Bertha supervisa la entrega y la agradece, más porque, escucho, que esta gente de los gorros de Papá Noel irá hasta Oruro para regalar más panetones. Finalmente, pregunto quiénes son los cantores y me responden que voluntarios de una fundación cristiana, llamada Word Made Flesh, y pienso si el desplazamiento hasta otra ciudad valdrá el esfuerzo, mientras inevitablemente recuerdo a estas mujeres saliendo en calzones de una pieza, persiguiendo a los cantores para no perder un pan dulce de algo más de 20 pesos.
Alrededor, hombres y más hombres van y vienen; los que no, están parados contra las paredes, comiendo, esperando, riendo y disfrutando de lo que parecen considerar el plan perfecto para un sábado. Muchos de ellos están borrachos.

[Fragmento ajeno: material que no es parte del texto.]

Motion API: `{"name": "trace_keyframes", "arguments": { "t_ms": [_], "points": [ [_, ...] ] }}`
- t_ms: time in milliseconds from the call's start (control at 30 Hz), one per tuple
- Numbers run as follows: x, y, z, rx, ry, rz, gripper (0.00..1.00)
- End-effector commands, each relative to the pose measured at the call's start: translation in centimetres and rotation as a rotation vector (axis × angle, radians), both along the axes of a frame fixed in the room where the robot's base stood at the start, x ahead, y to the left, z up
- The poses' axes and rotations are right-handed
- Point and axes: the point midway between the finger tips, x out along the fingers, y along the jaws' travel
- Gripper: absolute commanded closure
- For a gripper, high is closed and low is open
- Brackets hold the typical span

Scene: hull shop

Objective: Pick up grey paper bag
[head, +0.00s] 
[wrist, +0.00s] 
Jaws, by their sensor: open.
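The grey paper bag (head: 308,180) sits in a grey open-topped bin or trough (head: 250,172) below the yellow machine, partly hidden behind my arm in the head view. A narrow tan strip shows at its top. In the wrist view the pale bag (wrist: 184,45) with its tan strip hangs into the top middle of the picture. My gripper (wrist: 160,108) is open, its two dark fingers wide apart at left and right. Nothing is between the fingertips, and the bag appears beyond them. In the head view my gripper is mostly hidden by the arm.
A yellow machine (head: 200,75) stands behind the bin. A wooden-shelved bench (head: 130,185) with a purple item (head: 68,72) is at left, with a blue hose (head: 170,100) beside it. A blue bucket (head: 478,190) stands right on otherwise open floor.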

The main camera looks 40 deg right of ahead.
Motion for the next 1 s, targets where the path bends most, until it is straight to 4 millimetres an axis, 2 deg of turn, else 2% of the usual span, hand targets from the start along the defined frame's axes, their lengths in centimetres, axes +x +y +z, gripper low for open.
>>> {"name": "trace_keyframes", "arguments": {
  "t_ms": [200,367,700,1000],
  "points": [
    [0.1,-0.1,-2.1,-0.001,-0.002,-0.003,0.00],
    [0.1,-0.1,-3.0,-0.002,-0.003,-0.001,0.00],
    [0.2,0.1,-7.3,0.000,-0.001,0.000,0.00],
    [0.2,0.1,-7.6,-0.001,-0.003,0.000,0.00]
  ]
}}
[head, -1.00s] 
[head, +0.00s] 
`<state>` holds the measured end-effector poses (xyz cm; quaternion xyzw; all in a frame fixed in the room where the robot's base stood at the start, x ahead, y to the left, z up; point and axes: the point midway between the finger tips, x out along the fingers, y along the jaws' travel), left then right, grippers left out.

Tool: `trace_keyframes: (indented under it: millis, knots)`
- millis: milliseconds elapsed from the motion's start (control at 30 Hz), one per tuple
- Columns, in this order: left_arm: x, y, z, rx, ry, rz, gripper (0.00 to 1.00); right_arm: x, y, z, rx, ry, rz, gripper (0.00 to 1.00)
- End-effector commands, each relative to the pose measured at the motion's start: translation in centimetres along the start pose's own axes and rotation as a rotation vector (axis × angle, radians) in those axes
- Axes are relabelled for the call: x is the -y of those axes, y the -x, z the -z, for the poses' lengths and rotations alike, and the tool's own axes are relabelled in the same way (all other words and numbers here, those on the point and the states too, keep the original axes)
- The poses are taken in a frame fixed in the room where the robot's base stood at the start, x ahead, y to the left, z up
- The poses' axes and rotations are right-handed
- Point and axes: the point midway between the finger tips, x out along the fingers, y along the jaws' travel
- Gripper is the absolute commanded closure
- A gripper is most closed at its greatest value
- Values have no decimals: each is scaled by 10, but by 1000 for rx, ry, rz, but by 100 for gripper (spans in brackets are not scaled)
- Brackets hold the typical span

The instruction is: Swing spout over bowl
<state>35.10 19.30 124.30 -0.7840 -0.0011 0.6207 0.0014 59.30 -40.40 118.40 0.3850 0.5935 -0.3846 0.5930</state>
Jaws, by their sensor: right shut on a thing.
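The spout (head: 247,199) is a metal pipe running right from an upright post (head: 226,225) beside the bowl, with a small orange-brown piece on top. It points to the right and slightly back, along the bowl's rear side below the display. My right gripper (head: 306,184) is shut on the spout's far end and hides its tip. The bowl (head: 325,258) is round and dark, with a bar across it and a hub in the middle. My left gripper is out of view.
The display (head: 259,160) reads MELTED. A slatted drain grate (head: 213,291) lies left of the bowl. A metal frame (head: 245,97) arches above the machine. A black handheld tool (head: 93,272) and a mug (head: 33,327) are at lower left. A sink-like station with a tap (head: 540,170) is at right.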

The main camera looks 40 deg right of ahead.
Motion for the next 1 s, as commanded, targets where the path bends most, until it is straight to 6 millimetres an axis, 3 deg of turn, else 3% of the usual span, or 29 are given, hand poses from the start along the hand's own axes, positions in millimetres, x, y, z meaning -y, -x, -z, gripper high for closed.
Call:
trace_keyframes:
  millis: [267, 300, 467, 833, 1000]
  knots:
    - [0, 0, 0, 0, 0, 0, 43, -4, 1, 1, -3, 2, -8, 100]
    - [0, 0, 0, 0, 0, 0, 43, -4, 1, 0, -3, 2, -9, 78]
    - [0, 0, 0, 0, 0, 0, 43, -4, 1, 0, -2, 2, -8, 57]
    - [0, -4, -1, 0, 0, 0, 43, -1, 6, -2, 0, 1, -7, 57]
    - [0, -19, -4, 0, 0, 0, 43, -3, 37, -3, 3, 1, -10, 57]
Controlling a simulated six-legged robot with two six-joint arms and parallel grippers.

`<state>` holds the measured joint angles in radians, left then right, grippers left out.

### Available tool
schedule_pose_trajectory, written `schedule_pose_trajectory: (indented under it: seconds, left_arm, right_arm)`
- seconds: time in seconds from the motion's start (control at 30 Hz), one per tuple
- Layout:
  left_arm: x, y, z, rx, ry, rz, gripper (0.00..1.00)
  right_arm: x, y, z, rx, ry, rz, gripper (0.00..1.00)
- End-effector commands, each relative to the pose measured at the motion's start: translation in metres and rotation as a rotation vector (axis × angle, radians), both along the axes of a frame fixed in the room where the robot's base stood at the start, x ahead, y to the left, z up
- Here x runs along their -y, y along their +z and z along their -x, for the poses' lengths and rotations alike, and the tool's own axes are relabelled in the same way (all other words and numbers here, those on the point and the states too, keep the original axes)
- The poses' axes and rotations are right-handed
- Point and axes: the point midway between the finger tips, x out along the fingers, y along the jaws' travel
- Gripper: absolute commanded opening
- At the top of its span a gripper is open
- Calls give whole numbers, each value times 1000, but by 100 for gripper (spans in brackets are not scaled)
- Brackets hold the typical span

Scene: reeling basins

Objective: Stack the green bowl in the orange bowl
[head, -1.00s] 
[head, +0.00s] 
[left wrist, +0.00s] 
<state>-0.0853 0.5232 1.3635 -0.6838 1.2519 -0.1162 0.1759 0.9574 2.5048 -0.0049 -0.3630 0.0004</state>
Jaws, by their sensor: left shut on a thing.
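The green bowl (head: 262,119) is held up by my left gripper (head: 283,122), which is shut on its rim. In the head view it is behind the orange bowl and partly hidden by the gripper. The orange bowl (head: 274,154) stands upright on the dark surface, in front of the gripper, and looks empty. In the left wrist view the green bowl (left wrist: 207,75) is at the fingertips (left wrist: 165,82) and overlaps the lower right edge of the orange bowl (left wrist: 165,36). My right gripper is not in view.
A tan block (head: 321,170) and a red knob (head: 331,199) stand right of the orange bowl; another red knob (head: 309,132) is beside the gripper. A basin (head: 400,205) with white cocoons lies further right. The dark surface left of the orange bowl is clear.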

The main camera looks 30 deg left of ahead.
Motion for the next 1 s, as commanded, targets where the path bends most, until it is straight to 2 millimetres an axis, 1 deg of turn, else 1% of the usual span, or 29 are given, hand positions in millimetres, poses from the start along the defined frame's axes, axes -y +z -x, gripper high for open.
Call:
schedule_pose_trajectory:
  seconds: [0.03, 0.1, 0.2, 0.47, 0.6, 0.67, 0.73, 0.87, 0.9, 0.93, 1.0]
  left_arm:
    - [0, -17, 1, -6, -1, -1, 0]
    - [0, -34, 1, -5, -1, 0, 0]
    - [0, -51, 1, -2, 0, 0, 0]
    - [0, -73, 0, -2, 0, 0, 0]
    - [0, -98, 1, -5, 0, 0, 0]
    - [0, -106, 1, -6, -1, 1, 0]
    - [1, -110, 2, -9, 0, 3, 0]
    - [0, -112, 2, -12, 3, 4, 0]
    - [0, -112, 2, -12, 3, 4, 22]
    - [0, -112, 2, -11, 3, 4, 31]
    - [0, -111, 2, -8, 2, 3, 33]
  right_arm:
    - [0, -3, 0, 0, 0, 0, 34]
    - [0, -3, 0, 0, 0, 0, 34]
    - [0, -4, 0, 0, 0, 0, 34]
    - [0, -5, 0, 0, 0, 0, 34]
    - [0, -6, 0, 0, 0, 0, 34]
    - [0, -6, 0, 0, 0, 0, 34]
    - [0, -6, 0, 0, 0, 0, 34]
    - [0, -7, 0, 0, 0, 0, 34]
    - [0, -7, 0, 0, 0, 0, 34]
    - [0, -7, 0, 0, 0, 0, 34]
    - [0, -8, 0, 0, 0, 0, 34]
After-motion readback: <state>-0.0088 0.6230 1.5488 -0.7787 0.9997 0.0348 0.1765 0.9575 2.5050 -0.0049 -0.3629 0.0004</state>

Al lado de la vendedora de maca, un chico abre una botella de Powerade (otra generación, otras creencias, otro presupuesto). Adentro, las mujeres, al menos hoy, saben que pueden irse cuando quieran, pero trabajarán más que de costumbre. El resto del año, solo pueden dejar los locales si logran el mínimo de 10 clientes, lo que significa 150 bs para el administrador, si tienen suerte; si no, tendrán que estar con 15 hombres antes de poder salir, siempre y cuando tengan la fortuna de terminar la jornada vivas, sin golpes, violaciones, puñaladas o completamente drogadas. Eso sí, hoy llegarán a su casa con un panetón.